Balanced but not balanced

Once upon a time it looked good on paper.  A pension scheme has assets and a fund manager is expert in managing assets.  The trustees can achieve efficient implementation through the appointment of a fund manager to invest the entire scheme assets.  This is the balanced mandate where the fund manager makes discretionary decisions over not only stock selection but also the allocation across asset classes.

The problem is that a pension scheme, nor an asset manager, exists in isolation.  A pension scheme, quite naturally given human nature, compares itself to other pension schemes, even though they are not in competition.  A fund manager compares its performance to those of other fund managers.  And fund managers are in competition, as there are less fund managers than pension schemes.  As pension schemes grew they split the assets across 2 or more fund managers, each with the same balanced mandate.  This diluted the  impact if a manager were to fail, but otherwise diluted the investment process of the entire assets.  A pension scheme with two fund managers, A and B, could find fund manager A selling a security to fund manager B with no resulting change on the scheme’s portfolio!

A dynamic which started as one between pension scheme and its fund manager migrates over time to a dynamic between asset managers.  Success for a fund manager means being top of the performance league table, and most definitely not bottom.  Being top means winning new mandates from pension schemes, being bottom means losing mandates. And the extent of being top of the performance does not matter, one basis point outperformance relative to peers is all you need. 

A balanced mandate creates an incentive on fund managers to continuously look over their shoulder at their competitors, rather than look at the markets, and definitely not the look at the investment objectives of their clients.  And a balanced mandate creates an incentive of unnecessarily prudent investment decision making, as outperformance in a year, in the eyes of the fund manager, of 1 basis point delivers just as much as 10 or 100 basis points.  A fund manager should not take more risk than defined in the investment mandate but nor should they take less.

In the real world there is a difference in the extent of outperformance.  100 basis points pays a larger pension than 1 basis point.  Especially when it is compounded over a time horizon of up to 40 years that is typical for an employee saving for a pension.  When outperformance is determined relative to peers, the member is always the loser.

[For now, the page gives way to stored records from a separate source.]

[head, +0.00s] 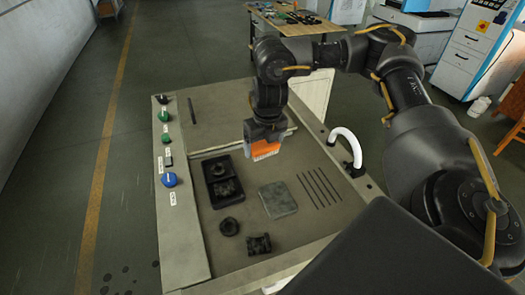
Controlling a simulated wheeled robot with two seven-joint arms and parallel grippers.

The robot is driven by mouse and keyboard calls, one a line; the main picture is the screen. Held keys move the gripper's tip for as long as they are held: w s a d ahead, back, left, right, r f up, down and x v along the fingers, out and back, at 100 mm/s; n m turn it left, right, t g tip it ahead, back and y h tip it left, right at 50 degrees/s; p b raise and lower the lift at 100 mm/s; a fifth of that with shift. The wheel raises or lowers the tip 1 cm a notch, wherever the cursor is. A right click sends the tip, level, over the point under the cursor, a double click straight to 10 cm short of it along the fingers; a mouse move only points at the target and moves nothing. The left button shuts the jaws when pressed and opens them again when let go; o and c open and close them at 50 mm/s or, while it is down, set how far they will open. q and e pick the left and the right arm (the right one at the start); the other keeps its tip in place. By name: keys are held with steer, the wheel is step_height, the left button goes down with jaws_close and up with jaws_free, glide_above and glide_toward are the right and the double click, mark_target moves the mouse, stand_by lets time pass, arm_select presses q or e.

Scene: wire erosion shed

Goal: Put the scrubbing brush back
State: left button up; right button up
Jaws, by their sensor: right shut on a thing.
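The scrubbing brush (266,149) has an orange body with a pale lower edge. My right gripper (262,138) points down and is shut on the brush, which appears to be above the far part of the sunken worktop (296,234). The brush appears near the far right corner of a black tray. The fingertips are partly hidden behind the brush, and I cannot tell the exact gap below it. No marked place for the brush can be made out. My left gripper is not in view.
The black tray (209,198) holds dark parts. A dark ring (229,226), a dark block (259,244), a grey square plate (278,199) and several thin dark strips (319,187) lie nearby. A white curved pipe (346,137) stands at right. Knobs, one blue (169,180), line the left edge.

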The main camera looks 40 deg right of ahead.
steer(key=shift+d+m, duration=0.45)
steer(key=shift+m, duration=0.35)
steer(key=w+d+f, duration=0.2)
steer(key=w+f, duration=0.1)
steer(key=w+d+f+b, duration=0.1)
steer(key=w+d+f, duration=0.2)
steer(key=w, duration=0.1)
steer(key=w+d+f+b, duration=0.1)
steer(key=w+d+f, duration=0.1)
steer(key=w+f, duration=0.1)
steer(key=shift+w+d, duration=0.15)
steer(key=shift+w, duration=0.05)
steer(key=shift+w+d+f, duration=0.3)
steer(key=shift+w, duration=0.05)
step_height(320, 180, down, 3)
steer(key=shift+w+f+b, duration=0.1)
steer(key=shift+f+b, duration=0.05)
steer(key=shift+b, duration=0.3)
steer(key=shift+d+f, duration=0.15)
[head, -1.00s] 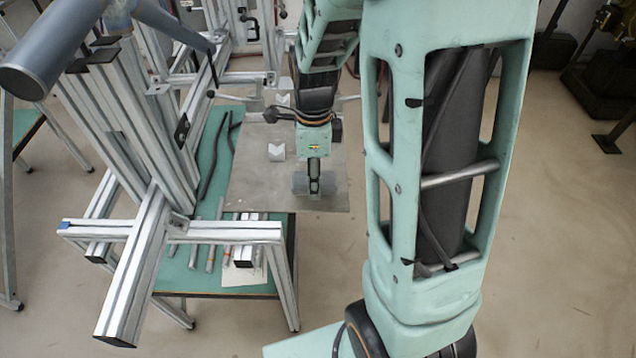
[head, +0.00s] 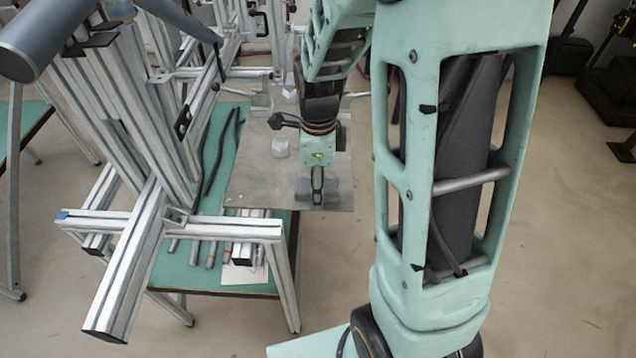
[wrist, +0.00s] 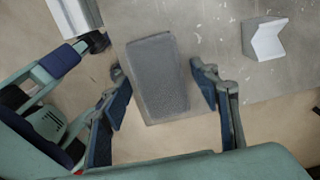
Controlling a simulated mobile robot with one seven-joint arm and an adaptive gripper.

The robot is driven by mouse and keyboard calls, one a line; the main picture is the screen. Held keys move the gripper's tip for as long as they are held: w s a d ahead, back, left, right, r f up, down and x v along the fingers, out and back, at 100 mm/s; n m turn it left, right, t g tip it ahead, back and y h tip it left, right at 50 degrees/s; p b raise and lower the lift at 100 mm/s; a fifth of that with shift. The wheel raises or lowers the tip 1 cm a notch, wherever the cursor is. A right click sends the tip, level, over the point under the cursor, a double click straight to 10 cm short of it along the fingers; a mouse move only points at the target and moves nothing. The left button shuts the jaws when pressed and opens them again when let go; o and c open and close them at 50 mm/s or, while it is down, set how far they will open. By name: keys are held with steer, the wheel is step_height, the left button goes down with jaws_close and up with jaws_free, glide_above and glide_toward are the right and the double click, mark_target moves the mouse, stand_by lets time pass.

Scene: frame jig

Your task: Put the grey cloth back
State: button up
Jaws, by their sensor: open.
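The grey cloth (head: 303,190) is a folded, flat rectangle on the metal plate (head: 252,190), near the plate's front edge. In the wrist view the cloth (wrist: 158,75) lies lengthwise between the two fingers, with one short end close to the plate's edge. My gripper (head: 317,196) is over the cloth and hides its middle in the head view. In the wrist view my gripper (wrist: 161,85) is open, one finger on each long side of the cloth, with visible gaps. Whether the fingertips touch the plate cannot be told.
A pale V-block (head: 280,148) stands on the plate behind the cloth; it also shows in the wrist view (wrist: 263,38). Aluminium profiles (head: 165,120) form a frame at left. Dark and grey rods (head: 212,165) lie on the green bench top (head: 190,276).

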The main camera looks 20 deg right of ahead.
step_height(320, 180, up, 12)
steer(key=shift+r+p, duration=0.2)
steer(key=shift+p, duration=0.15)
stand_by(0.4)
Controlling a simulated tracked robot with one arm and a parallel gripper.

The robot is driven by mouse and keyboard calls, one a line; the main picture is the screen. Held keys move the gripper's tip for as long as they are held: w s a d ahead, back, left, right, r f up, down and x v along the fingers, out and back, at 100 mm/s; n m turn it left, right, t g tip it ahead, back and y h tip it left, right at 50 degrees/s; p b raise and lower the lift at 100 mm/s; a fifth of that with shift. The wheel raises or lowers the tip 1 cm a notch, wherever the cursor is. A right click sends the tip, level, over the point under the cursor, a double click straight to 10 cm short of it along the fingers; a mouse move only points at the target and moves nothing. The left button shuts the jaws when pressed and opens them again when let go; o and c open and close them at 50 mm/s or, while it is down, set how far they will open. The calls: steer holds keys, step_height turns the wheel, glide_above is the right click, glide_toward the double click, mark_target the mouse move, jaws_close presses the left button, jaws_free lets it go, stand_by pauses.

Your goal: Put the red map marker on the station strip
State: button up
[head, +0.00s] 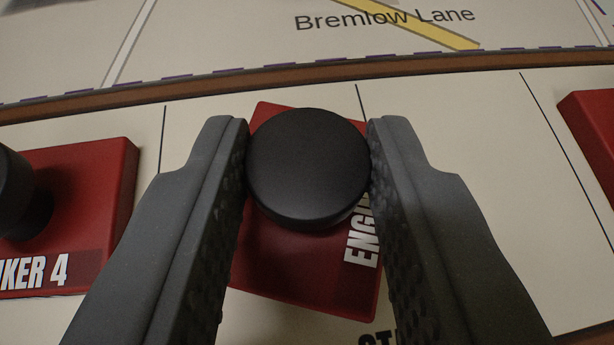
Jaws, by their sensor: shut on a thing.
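The red map marker (285,265) is a red block with a round black knob (308,165) on top and white lettering that starts "ENG", partly hidden by my right finger. My gripper (308,165) is shut on the knob, one finger on each side. The block is turned so that its lettering runs up the picture. It is over the cream station strip (480,150), which has thin black dividing lines. I cannot tell whether the block touches the strip.
Another red marker (90,190) with a black knob, lettered "KER 4", is on the strip at left. A further red block (595,125) shows at the right edge. Behind a brown rail (300,78) is a map (230,35) reading "Bremlow Lane".

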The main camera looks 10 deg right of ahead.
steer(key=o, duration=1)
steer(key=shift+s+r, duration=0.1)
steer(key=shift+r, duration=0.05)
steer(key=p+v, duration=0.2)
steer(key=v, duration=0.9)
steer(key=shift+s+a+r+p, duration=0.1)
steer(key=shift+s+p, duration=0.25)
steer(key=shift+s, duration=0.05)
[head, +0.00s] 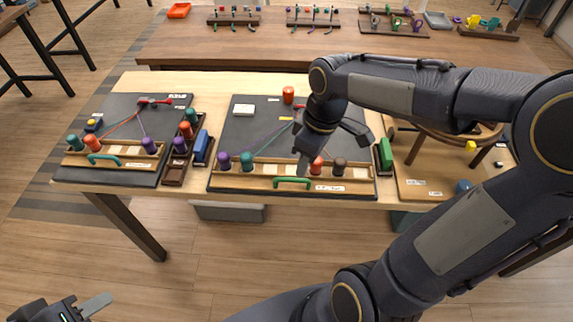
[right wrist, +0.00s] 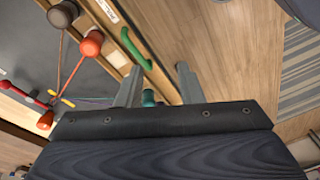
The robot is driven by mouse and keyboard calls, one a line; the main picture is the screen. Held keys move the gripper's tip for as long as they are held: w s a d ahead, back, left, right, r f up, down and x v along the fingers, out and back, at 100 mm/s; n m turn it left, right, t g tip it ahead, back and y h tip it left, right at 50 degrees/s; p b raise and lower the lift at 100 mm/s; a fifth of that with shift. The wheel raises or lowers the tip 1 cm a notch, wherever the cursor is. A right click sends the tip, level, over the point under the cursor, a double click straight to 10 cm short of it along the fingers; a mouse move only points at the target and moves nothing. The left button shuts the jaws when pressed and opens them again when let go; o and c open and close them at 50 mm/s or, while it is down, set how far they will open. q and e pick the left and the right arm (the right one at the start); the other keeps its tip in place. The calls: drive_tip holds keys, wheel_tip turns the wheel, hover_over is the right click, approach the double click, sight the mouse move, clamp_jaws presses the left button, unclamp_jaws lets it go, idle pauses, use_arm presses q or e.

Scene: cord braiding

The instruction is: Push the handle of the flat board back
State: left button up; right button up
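A flat dark board (head: 265,130) in the middle of the table has a wooden front bar with a green handle (head: 292,183) on its front side. The handle also shows in the right wrist view (right wrist: 135,48). My right gripper (head: 303,163) is above the bar, near the handle. Its two fingers (right wrist: 158,88) stand apart, with a teal bobbin (right wrist: 148,97) visible between them. I cannot tell its depth; nothing appears gripped. A red bobbin (right wrist: 91,43) is beside them. My left gripper (head: 84,304) is low at bottom left, away from the table; its finger gap is unclear.
A second dark board (head: 120,115) with a teal handle (head: 104,158) lies at left. A bobbin tray (head: 174,172), a blue block (head: 200,146) and a green block (head: 384,154) flank the middle board. A wooden board (head: 415,180) lies at right, partly under my right arm.

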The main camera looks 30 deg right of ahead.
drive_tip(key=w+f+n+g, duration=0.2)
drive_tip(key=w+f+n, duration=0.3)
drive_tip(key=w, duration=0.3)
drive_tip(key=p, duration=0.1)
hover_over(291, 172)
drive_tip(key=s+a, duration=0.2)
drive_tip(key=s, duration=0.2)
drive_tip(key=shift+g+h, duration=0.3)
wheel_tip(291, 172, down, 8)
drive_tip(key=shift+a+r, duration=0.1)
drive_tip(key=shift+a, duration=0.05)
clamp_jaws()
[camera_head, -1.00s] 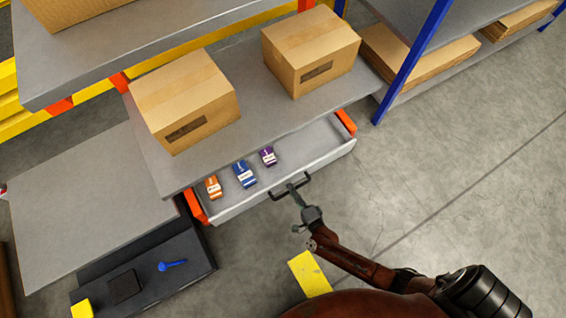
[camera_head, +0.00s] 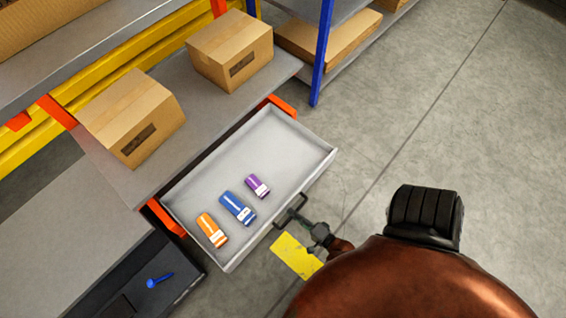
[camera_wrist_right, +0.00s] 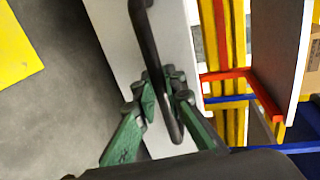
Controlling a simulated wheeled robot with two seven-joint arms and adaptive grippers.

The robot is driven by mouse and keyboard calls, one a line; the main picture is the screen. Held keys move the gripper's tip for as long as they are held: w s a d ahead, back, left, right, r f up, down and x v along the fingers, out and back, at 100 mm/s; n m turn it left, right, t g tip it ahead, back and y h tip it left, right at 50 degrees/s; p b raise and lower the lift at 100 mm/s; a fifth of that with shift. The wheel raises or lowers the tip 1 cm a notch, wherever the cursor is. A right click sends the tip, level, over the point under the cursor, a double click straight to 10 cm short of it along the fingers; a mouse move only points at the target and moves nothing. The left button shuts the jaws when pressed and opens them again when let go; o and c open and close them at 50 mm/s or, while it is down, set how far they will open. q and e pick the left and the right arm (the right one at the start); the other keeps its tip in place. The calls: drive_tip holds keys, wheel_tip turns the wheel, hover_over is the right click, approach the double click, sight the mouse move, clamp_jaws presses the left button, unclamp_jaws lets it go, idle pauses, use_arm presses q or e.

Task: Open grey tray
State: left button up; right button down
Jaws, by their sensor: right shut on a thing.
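The grey tray (camera_head: 290,150) is a drawer pulled well out from under the grey shelf in the head view. Orange (camera_head: 212,230), blue (camera_head: 237,207) and purple (camera_head: 257,186) items with white labels lie in it. A dark handle (camera_head: 290,211) is on its front; the handle also shows in the right wrist view (camera_wrist_right: 149,45). My right gripper (camera_head: 312,228) is at the handle, and its green fingers (camera_wrist_right: 167,95) are shut around the bar in the right wrist view. My left gripper is not in view.
Two cardboard boxes (camera_head: 133,118) (camera_head: 230,50) stand on the shelf (camera_head: 170,150) above the tray. A dark surface with a blue object (camera_head: 160,280) is at the lower left. A yellow floor mark (camera_head: 297,255) lies by the handle. Open floor is at right.

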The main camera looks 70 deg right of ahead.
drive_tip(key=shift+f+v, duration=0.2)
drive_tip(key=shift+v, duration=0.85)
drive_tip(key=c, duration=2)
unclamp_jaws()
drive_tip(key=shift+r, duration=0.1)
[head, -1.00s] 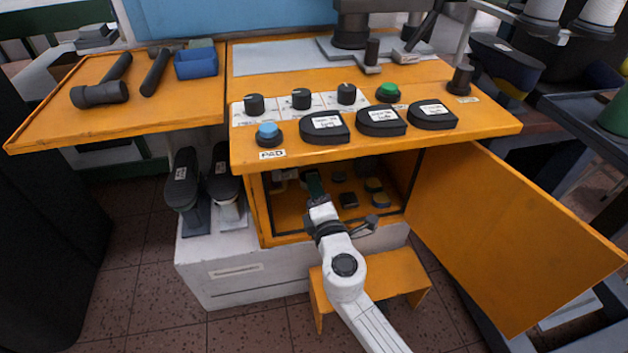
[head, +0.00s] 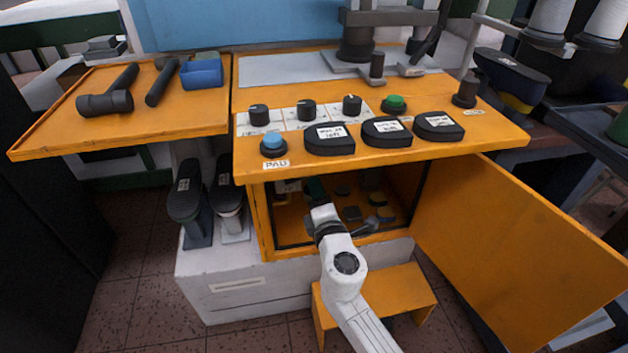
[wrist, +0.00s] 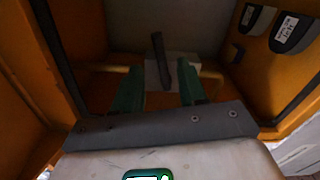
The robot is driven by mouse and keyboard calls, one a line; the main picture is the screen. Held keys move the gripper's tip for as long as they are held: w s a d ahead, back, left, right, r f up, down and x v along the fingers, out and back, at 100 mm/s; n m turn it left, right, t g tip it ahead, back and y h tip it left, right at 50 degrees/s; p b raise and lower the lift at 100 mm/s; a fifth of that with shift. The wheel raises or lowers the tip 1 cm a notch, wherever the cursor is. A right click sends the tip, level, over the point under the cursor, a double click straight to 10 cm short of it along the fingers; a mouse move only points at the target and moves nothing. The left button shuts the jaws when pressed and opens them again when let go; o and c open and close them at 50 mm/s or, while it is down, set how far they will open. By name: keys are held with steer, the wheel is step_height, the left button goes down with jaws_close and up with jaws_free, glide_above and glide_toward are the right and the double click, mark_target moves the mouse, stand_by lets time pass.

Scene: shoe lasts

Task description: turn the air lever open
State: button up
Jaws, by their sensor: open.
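The air lever (wrist: 159,56) is a dark bar standing nearly upright in the wrist view. It is in front of a pale grey block (wrist: 180,71) with a yellow pipe (wrist: 211,74) running out to the sides, at the back of the orange cabinet. My gripper (wrist: 160,90) is open, with its green fingers apart and the lever's lower end seen between them. I cannot tell if either finger touches it. In the head view my gripper (head: 315,187) reaches into the open cabinet (head: 262,215); the lever is not clear there.
The cabinet door (head: 520,235) stands open at the right. The orange bench top (head: 390,150) with knobs and black pads overhangs the opening. Inside, dark labelled pieces (wrist: 293,33) sit at the right of the wrist view. A small orange step (head: 390,290) stands below.

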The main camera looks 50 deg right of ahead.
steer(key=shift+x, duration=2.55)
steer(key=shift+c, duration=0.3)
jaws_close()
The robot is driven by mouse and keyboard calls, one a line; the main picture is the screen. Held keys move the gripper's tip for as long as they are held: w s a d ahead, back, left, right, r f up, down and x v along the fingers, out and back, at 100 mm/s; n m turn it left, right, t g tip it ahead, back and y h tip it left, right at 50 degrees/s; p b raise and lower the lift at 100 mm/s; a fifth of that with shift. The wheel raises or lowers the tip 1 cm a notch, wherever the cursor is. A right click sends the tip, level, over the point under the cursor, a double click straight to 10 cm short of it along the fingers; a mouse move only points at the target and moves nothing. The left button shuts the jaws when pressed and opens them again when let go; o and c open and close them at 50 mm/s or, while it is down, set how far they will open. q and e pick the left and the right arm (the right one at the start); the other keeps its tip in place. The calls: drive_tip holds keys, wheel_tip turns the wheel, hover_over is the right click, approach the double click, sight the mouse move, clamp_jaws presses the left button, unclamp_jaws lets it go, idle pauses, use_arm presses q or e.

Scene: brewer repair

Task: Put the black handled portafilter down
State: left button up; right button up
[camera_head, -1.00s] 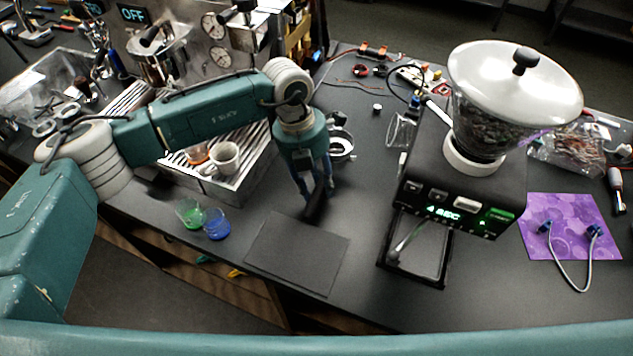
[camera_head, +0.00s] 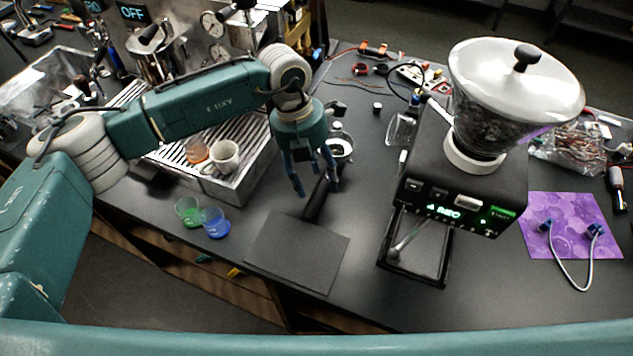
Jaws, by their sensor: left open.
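The black handled portafilter lies on the dark counter between the espresso machine and the grinder. Its black handle (camera_head: 316,200) points toward the front, and its round metal basket (camera_head: 340,148) shows behind and to the right of my gripper. My left gripper (camera_head: 318,190) points down over the handle with its blue fingers spread apart, one to each side of it. The gripper is open and holds nothing. The middle of the portafilter is partly hidden behind the gripper. My right gripper is not in view.
A flat black mat (camera_head: 298,252) lies just in front of the handle. The grinder (camera_head: 465,185) stands to the right. The espresso machine's drip tray (camera_head: 255,170) holds a white cup (camera_head: 224,157).

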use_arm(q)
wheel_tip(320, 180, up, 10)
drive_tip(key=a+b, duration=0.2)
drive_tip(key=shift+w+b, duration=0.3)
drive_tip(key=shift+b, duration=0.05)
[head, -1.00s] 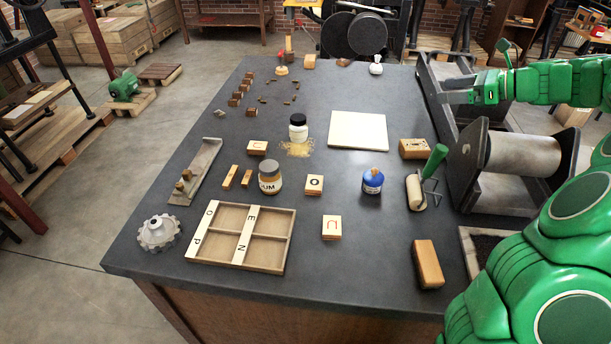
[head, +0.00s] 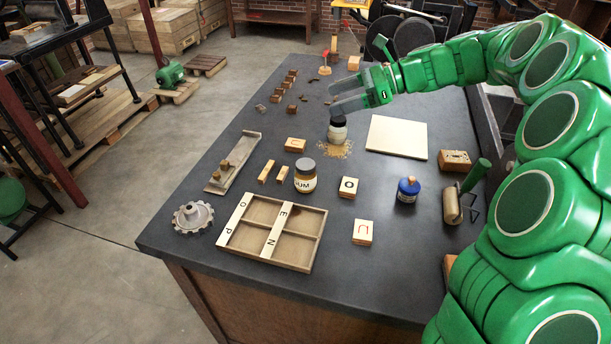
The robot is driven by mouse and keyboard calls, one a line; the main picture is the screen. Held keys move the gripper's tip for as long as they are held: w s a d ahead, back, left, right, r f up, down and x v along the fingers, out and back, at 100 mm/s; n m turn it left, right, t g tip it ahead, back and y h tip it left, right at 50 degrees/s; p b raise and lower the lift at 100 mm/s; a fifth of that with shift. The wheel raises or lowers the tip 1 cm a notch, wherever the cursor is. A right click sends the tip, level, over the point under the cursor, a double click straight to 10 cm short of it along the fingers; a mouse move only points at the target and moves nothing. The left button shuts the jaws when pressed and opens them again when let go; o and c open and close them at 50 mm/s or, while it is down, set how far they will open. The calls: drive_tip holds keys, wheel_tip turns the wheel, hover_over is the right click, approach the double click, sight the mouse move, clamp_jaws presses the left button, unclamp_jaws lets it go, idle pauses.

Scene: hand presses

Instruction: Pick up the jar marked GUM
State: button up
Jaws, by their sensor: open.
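The jar marked GUM (head: 305,177) stands upright on the dark worktable (head: 190,252), with a grey lid and a pale label reading "UM" in the part that shows. It is behind the divided wooden tray (head: 318,225). My gripper (head: 336,106) is open and empty, fingers pointing left, above and behind the GUM jar. In the picture its fingers lie just over the dark lid of a second, white jar (head: 338,132). I cannot tell whether they touch that lid.
The white jar stands on spilled tan grains (head: 336,150). Lettered blocks (head: 348,187) and two small wooden bars (head: 266,171) lie close to the GUM jar. A blue bottle (head: 408,189) and a roller (head: 453,203) are to the right. A metal gear (head: 193,217) sits at left.

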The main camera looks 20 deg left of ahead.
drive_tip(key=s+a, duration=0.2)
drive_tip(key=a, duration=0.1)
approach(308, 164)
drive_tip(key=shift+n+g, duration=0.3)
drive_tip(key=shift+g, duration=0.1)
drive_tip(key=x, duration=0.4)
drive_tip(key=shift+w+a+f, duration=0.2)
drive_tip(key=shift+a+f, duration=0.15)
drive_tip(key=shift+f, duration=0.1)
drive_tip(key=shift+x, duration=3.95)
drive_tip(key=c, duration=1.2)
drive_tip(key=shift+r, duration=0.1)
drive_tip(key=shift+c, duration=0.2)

The solution to this misalignment is to realise that a balanced mandate represents delegation of the strategic asset allocation from its owner – the trustees of the pension scheme – to the fund manager.  Many studies – from the original one by Brinson, Singer and Beebower – have shown that the strategic asset allocation is the most important factor in determining whether the investment strategy meets the objectives of the investor.  Pension scheme trustees need to spend time to set the strategic asset allocation, using analytic tools like asset-liability models.  Such tools analyse strategic asset allocations against the objectives of the pension scheme and the risk appetite of the trustees to determine the optimum to implement.  By delegation the strategic asset allocation fails to get proper definition.  But through use of asset-liability models the strategic asset allocation becomes explicitly defined in the Investment Policy Statement., and understood by the trustees and members.

Implementation of a strategic asset allocation is then performed with the appointment of fund managers each of which is given a specialist mandate for a particular asset class.  Each fund manager is benchmarked not against its peers but against the appropriate market index.  It is such market indices which appear in the asset-liability model which ultimately determined the strategic asset allocation.  There is an aligned process from the top to the bottom of the hierarchy of investment decisions.

This specialist approach does require more work.  But it is work that is rewarding.  It generates a return that is aligned, not misaligned, with the objectives of the pension scheme, and hence gives a greater success for trustees and members.  It is an approach where the trustees have ownership of their strategic asset allocation.  And it is an approach which is already proven – for many decades – in many countries as the balanced approach has, for the reasons given, fallen out of favour.